TO DO =
Output all the data exactly. Pictures do not belong in the copy.
-*-*-
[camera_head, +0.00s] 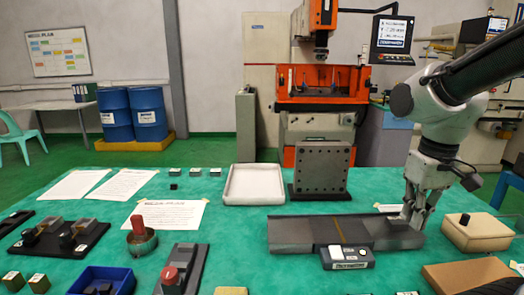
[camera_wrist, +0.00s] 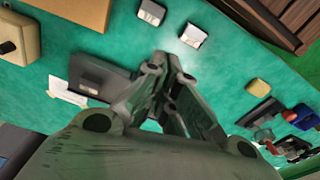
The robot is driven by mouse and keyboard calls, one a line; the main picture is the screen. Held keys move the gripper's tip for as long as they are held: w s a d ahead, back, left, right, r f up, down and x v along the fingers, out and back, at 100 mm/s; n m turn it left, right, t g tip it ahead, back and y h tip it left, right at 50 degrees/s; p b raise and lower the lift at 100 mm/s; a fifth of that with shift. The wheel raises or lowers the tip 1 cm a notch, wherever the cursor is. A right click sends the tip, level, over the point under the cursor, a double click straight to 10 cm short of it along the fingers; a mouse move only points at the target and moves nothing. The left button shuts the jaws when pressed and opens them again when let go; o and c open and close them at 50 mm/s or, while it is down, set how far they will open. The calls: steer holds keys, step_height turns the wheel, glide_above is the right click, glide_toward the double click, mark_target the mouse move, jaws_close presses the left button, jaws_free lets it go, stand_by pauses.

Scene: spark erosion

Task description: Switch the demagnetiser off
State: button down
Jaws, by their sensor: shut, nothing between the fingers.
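A long flat grey unit with a brown stripe (camera_head: 300,232) lies on the green table in the head view; it looks like the demagnetiser, but I cannot read a name on it. A small dark box with a white label (camera_head: 347,257) sits at its front edge. My gripper (camera_head: 408,214) points down over the unit's right end, beside a small grey block (camera_head: 400,226). Whether it touches is unclear. In the wrist view my gripper (camera_wrist: 168,75) is shut and empty, and it partly hides a dark unit (camera_wrist: 95,72). The switch position is not readable.
A drilled upright plate (camera_head: 322,168) and white tray (camera_head: 232,185) stand behind. A red-button unit (camera_head: 184,270) is left.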

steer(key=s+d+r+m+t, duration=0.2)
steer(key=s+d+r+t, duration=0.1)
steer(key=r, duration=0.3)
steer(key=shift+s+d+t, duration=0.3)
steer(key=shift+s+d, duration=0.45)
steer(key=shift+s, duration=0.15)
-*-*-
FINISHED TASK =
[camera_head, +0.00s] 
[camera_wrist, +0.00s] 
The robot is driven by mouse and keyboard calls, one a line; the main picture is the screen. Held keys move the gripper's tip for as long as they are held: w s a d ahead, back, left, right, r f up, down and x v along the fingers, out and back, at 100 mm/s; n m turn it left, right, t g tip it ahead, back and y h tip it left, right at 50 degrees/s; p b raise and lower the lift at 100 mm/s; a fifth of that with shift. The wheel raises or lowers the tip 1 cm a notch, wherever the cursor is. A right click sends the tip, level, over the point under the cursor, a double click straight to 10 cm short of it along the fingers; a mouse move only points at the target and moves nothing. The left button shuts the jaws when pressed and opens them again when let go; o and c open and close them at 50 mm/s or, while it is down, set how far they will open. The calls: steer holds keys, step_height turns the wheel, glide_above is the right click, glide_toward the double click, mark_target the mouse move, jaws_close presses the left button, jaws_free lets it go, stand_by pauses.

Scene: spark erosion

Task description: Switch the demagnetiser off
State: button down
Jaws, by their sensor: shut, nothing between the fingers.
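A long flat grey unit with a brown stripe (camera_head: 300,232) lies on the green table in the head view; it looks like the demagnetiser, but I cannot read a name on it. A small dark box with a white label (camera_head: 347,257) sits at its front edge. My gripper (camera_head: 408,214) points down over the unit's right end, beside a small grey block (camera_head: 400,226). Whether it touches is unclear. In the wrist view my gripper (camera_wrist: 168,75) is shut and empty, and it partly hides a dark unit (camera_wrist: 95,72). The switch position is not readable.
A drilled upright plate (camera_head: 322,168) and white tray (camera_head: 232,185) stand behind. A red-button unit (camera_head: 184,270) is left.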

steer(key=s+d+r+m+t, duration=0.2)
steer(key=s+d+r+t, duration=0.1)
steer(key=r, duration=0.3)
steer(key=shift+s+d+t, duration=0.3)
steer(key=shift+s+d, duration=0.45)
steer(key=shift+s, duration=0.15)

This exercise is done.